RECORDED INFORMATION =>
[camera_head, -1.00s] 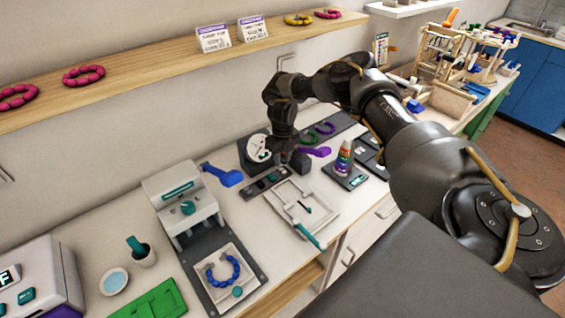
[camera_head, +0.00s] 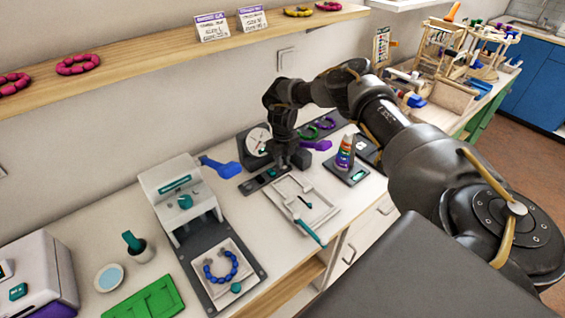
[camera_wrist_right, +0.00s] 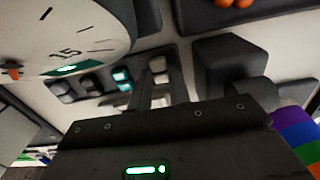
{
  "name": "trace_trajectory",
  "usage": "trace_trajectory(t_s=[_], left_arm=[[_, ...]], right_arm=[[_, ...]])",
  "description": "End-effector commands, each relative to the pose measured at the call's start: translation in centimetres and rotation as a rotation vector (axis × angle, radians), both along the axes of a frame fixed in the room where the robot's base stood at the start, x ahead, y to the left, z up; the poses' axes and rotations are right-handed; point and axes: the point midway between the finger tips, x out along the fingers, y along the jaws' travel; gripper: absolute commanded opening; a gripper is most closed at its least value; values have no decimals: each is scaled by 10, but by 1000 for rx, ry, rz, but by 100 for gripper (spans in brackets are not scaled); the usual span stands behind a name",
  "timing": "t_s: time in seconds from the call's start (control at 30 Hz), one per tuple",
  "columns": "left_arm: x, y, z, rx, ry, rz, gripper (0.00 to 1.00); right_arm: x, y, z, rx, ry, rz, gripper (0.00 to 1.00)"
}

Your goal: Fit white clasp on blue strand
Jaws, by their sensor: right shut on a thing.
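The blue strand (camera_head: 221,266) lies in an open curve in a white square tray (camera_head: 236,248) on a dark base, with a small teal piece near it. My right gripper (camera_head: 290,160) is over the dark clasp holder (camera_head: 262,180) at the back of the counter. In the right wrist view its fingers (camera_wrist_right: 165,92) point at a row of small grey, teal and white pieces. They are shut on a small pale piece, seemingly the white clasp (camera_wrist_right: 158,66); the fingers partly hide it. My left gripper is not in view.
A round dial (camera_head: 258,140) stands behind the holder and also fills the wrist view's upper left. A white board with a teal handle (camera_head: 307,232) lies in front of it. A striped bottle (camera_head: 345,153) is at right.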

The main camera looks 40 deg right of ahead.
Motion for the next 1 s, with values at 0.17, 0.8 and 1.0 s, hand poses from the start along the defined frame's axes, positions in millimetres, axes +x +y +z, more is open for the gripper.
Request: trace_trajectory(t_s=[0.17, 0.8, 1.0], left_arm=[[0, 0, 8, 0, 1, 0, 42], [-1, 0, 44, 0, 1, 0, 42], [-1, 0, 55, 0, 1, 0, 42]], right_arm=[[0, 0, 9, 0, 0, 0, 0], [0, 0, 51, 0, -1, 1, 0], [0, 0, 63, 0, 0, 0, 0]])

OBJECTIVE => Reproduce the data above exactly, but only the lines from the one showing "[camera_head, +0.00s]" through the one showing "time in seconds", with both ends kept and the pictures left out.

WRITTEN SOLUTION =>
[camera_head, +0.00s] 
[camera_wrist_right, +0.00s] 
{
  "name": "trace_trajectory",
  "usage": "trace_trajectory(t_s=[_], left_arm=[[_, ...]], right_arm=[[_, ...]])",
  "description": "End-effector commands, each relative to the pose measured at the call's start: translation in centimetres and rotation as a rotation vector (axis × angle, radians), both along the axes of a frame fixed in the room where the robot's base stood at the start, x ahead, y to the left, z up; the poses' axes and rotations are right-handed; point and axes: the point midway between the finger tips, x out along the fingers, y along the jaws' travel; gripper: absolute commanded opening; a gripper is most closed at its least value; values have no decimals: each is scaled by 10, but by 1000 for rx, ry, rz, but by 100 for gripper (spans in brackets are not scaled); the usual span stands behind a name",
  "timing": "t_s: time in seconds from the call's start (control at 30 Hz), one per tuple",

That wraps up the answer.